In my Algebraic Topology course we are studying topological and there is some point in a proof I am struggling with.
We define a graph $(G, V)$ such that $V \subset G$ is finite, $G\backslash V$ consists on finite path components $\overset{\circ}{e_1}, \ldots , \overset{\circ}{e_J}$ such that their closure $e_j$ is homeomorphic to $[0,1]$ and $e_j \backslash \overset{\circ}{e_j}$ consists on two distincts points. Now we say that the graph is planar if there exists an embedding into $\mathbb R^2$, that is if $G$ can be drawn on the plane such that edges are represented by simple continuous curves that intersect only at the vertices. Clearly each planar graph decomposes $\mathbb R^2$ into a finite number of bounded domaines and an unbounded domain. By means of stereographic projection, we cn view $G$ as a subspace of $S^2$.

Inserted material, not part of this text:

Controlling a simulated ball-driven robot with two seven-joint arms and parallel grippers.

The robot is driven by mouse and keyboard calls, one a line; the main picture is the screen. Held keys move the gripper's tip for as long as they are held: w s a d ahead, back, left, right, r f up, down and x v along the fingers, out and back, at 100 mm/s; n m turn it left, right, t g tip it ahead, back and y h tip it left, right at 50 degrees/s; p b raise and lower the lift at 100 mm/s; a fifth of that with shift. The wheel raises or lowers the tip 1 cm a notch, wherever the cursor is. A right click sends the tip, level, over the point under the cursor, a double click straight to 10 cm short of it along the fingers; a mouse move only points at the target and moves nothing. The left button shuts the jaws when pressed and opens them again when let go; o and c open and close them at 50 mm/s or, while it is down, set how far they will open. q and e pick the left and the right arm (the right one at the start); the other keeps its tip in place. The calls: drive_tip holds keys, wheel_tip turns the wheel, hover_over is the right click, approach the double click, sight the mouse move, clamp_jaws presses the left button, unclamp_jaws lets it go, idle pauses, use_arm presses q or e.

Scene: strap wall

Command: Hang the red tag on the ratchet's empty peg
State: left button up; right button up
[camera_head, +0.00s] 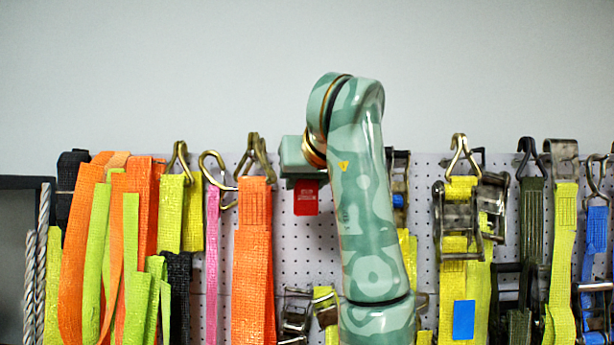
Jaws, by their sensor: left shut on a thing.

Now in some proof, my teacher uses that fact that
$$H_k(S^2, G) \cong \begin{cases} \mathbb Z & \text{if } k = 0,
\\\mathbb Z^F & \text{if } k = 2, \\ 0 & \text{else,}
\end{cases}$$
for $F$ the number of faces of $G$. By considering the long exact sequence of $(S^2, G)$ we have (if we assume that $G$ is connected)

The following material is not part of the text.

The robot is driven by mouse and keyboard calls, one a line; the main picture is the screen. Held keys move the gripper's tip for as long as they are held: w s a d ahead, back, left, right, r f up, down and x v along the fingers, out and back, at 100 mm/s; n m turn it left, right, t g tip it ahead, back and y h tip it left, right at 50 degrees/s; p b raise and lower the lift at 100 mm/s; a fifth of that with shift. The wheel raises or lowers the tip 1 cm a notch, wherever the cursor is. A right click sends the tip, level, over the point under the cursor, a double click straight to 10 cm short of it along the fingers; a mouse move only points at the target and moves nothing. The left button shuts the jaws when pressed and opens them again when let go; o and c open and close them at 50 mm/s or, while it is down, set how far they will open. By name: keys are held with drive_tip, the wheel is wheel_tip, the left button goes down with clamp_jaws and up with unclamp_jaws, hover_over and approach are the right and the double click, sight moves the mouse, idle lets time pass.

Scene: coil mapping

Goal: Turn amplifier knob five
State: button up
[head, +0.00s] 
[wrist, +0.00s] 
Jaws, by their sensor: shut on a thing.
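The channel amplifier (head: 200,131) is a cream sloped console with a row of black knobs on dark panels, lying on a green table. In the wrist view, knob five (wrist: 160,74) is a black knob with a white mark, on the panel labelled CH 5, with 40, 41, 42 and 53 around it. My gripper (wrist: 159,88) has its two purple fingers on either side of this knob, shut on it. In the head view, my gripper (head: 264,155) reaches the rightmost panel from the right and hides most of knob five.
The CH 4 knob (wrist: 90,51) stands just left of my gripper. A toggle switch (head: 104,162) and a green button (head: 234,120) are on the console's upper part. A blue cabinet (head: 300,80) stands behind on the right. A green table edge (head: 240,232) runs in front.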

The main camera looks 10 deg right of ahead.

$$0 = H_2(G) \to H_2(S^2) \cong \mathbb Z \to H_2(S^2, G) \to H_1(G) = 0$$
which should give us $H_2(S^2, G) \cong \mathbb Z$. How can we get this $\mathbb Z^F$ ?
Best Answer
$G$ is planar, so we have $F-1$ bounded regions enclosed by its edges, and $1$ unbounded region. So thinking of $G$ as a complex, $H_1(G) = \mathbb{Z}^{F-1}$. Thus your exact sequence is: $$ \underbrace{H_2(G)}_{\cong \, 0} \to \underbrace{H_2(S^2)}_{\cong\, \mathbb{Z}} \to H_2(S^2, G) \to \underbrace{H_1(G)}_{\cong\, \mathbb{Z}^{F-1}} \to \underbrace{H_1(S^2)}_{\cong \, 0}, $$ so $H_2(S^2, G) \cong \mathbb{Z}^F$, as the map into $H_2(S^2, G)$ is injective hence has image $\mathbb{Z}$.